Une partie du parc immobilier sera reconvertie en résidentiel pour assurer une mixité fonctionnelle. Vous y croyez?

– Je suis très sceptique sur la faisabilité économique de ce volet. Dans le quartier européen, il n’est pas rentable de créer du logement à la place d’un immeuble de bureaux. La valeur de ce dernier est bien trop haute. Je suis favorable à la création de quartiers mixtes comprenant du logement abordable, mais pas en donnant de telles impositions.
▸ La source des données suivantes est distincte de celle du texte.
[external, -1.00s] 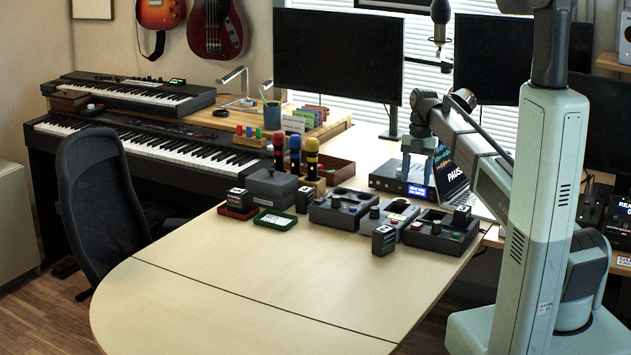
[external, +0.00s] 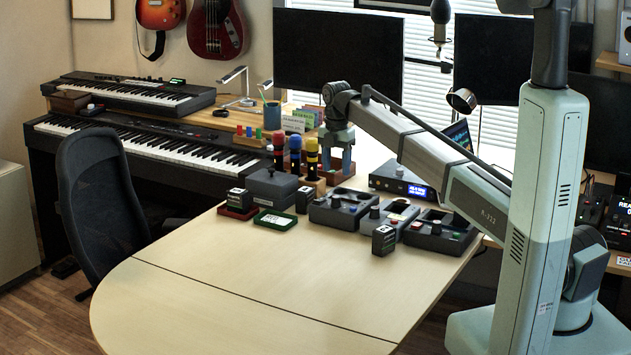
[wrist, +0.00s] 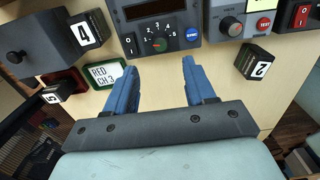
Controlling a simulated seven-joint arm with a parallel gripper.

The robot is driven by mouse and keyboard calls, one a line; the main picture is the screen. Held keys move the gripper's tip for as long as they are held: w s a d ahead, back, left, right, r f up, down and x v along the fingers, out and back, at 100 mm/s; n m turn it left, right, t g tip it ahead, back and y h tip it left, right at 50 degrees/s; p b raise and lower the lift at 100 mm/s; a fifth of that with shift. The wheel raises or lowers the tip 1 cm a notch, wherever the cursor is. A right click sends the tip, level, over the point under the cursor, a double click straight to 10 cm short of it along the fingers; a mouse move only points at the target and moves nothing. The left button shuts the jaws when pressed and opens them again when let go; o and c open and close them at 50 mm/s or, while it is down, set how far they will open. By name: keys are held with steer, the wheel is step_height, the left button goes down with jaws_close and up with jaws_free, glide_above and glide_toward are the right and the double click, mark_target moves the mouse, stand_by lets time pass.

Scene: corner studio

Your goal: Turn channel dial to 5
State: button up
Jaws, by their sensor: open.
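The channel dial (wrist: 157,45) is a small dark round knob with a numbered ring, in the wrist view just beyond my fingertips, between their lines. Its setting is too small to read surely. It sits on a dark grey panel box (wrist: 112,8), the leftmost of three in the external view (external: 322,216). A blue SEND button (wrist: 193,33) is to its right and a switch (wrist: 130,43) to its left. My gripper (wrist: 161,61) is open and empty, with blue fingers on either side of bare table. In the external view my gripper (external: 337,168) hangs high, fingers down, apart from the dial.
A card reading RED CH 3 (wrist: 104,74) lies left of the dial box. A cube marked 4 (wrist: 87,30) and a cube marked 2 (wrist: 253,62) stand on either side. Microphones (external: 295,155) stand upright near my gripper. The front table (external: 250,285) is clear.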

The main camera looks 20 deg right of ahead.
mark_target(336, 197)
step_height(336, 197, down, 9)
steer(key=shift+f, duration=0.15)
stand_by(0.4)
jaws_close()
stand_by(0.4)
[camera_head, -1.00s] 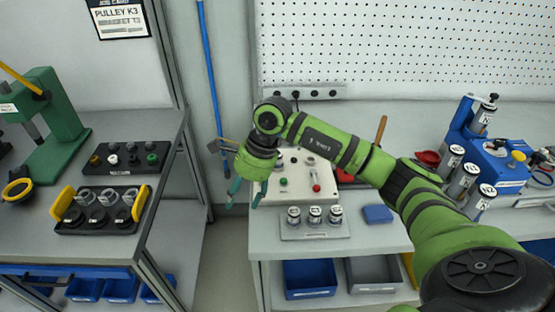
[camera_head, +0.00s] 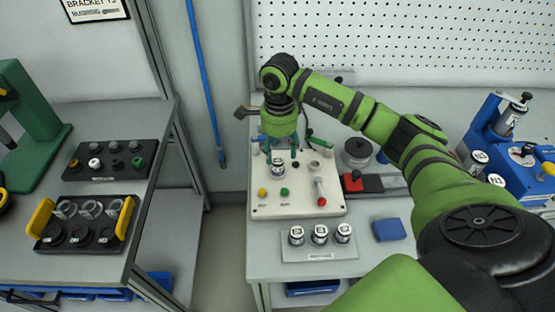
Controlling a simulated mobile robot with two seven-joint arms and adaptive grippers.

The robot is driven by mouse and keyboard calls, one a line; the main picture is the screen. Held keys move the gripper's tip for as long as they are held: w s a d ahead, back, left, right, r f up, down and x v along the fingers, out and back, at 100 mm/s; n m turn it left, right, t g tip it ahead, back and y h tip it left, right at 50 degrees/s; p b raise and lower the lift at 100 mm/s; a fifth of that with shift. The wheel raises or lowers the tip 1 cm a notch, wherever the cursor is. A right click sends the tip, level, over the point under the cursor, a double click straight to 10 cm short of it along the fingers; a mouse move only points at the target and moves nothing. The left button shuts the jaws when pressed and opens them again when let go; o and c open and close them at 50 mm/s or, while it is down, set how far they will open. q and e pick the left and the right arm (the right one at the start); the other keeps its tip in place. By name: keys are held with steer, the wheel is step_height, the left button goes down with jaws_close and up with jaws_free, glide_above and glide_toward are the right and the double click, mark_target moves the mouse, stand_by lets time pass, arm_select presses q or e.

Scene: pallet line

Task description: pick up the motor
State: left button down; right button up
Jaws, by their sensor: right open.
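A small silver motor (camera_head: 278,181) with a black-and-white top stands upright on the white panel box (camera_head: 300,205). My right gripper (camera_head: 280,152) points down over the back left of this box, just above and behind that motor in the picture. Its teal fingers are apart and I see nothing held between them. I cannot tell whether a finger touches the motor. Three similar motors (camera_head: 320,234) stand in a row on a grey tray (camera_head: 320,254) in front of the box. My left gripper is out of view.
A blue block (camera_head: 389,230) lies right of the tray. A red-and-black device (camera_head: 361,183) sits right of the box. A blue fixture (camera_head: 515,145) with labelled cylinders stands at far right. A left table (camera_head: 90,275) holds two black trays, across a floor gap.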

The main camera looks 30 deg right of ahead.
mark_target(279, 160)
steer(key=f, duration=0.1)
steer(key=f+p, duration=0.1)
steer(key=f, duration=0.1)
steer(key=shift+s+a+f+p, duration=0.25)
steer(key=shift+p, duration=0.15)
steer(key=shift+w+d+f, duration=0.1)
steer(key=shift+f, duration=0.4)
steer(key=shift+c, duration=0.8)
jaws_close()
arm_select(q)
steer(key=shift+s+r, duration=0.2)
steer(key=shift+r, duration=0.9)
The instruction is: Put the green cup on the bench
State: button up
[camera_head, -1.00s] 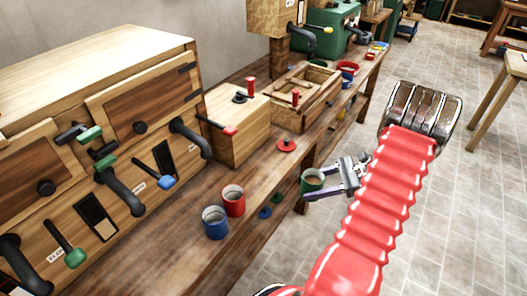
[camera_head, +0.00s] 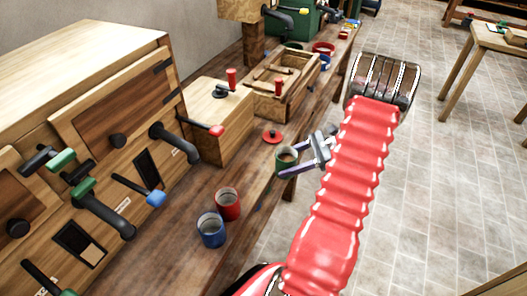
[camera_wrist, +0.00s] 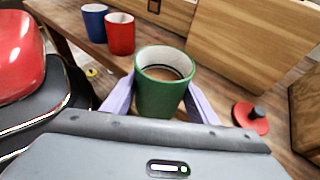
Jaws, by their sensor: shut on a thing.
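The green cup (camera_head: 286,160) is between the fingers of my gripper (camera_head: 305,163), at the edge of the wooden bench (camera_head: 183,228) in the head view. In the wrist view the green cup (camera_wrist: 160,95) is upright, with brown inside it, and the two pale purple fingers of my gripper (camera_wrist: 160,100) press on its sides. I cannot tell whether its base touches the bench.
A red cup (camera_head: 228,204) and a blue cup (camera_head: 211,230) stand on the bench, nearer in the head view. A red lid-like disc with a knob (camera_head: 272,136) lies beyond the green cup. A wooden box (camera_head: 220,125) stands behind. Bare bench lies between.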

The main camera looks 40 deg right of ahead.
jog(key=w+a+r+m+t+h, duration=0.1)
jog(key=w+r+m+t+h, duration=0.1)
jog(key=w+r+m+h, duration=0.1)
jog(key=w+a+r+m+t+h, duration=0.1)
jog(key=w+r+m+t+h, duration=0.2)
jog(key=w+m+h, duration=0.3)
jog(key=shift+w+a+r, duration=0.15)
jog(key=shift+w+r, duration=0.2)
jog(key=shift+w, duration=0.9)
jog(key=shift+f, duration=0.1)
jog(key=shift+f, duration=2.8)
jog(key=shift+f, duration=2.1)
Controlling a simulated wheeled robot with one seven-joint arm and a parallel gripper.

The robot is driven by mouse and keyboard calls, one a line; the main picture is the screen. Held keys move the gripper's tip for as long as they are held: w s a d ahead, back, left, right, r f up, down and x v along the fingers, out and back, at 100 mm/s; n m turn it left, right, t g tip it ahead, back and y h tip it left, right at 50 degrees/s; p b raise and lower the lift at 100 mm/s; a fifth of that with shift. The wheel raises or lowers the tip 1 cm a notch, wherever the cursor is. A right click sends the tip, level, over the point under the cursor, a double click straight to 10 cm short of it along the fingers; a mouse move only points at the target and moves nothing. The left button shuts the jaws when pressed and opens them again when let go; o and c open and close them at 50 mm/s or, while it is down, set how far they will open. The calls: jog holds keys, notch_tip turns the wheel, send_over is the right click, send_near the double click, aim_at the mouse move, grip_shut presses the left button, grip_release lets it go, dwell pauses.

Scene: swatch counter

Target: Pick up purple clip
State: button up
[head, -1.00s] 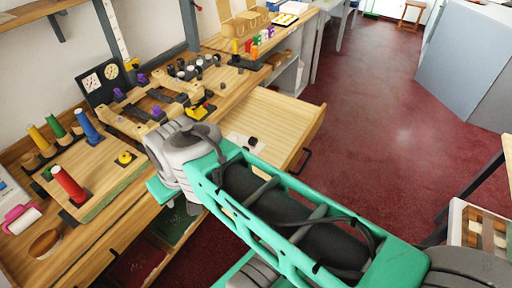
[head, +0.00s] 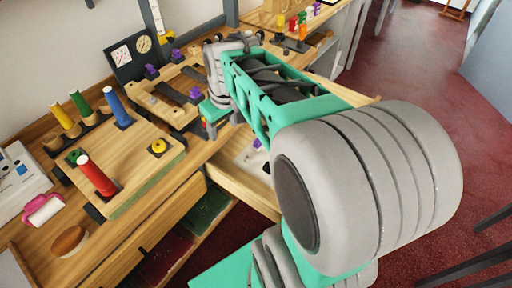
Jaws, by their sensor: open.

Il faudrait, par exemple, plutôt travailler sur un droit échangeable, soit le fait de lier l’obtention d’un permis de bureau avec l’obligation de construire du résidentiel. Mais dans n’importe quel quartier bruxellois! Ou, autre piste, donner des incitants à un promoteur qui veut se lancer dans du résidentiel. Comme davantage de surfaces à développer.

Quel impact aura cette démarche sur l’immobilier de bureau à Bruxelles?

– Bruxelles est un marché de 13 millions de mètres carrés. Il faut donc relativiser l’impact qu’auront les 300.000 m2 de Cityforward. Cette initiative ne va pas déséquilibrer le marché. D’autres promoteurs pourront continuer à y développer des projets, tout en visant la Commission comme locataire.